### THE EXERCISE
Skip the pictures. Set down, word for word, the lines from the start of the material up to and including the line with "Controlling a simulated".

◆ ◆ ◆ ◆ ◆

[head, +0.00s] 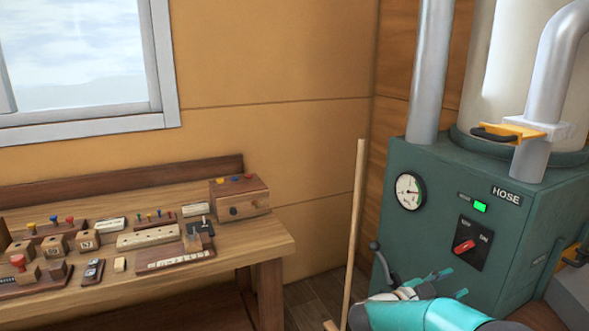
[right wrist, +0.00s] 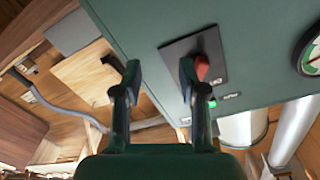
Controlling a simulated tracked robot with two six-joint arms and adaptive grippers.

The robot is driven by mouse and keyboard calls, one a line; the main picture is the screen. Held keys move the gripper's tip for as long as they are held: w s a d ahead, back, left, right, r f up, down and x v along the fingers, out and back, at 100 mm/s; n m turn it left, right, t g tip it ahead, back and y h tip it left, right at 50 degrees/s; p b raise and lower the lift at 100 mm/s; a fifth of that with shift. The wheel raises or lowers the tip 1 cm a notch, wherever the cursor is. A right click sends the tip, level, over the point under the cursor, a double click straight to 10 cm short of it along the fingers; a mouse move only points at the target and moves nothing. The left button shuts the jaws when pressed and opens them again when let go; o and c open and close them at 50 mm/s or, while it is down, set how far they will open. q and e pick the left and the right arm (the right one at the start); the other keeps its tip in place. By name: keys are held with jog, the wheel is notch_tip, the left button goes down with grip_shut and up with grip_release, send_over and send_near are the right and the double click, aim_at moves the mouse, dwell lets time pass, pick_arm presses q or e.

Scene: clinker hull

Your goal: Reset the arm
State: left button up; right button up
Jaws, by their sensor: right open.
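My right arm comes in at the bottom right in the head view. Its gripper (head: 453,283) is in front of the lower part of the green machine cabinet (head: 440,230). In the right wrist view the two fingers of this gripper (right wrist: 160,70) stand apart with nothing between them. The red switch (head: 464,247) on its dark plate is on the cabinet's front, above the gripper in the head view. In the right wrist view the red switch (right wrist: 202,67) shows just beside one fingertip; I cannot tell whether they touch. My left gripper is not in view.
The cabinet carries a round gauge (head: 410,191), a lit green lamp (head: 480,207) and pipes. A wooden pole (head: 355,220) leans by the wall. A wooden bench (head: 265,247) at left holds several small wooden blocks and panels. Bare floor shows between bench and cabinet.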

◆ ◆ ◆ ◆ ◆

### WORKED ANSWER
[head, +0.00s] 
[right wrist, +0.00s] 
Controlling a simulated tracked robot with two six-joint arms and adaptive grippers.

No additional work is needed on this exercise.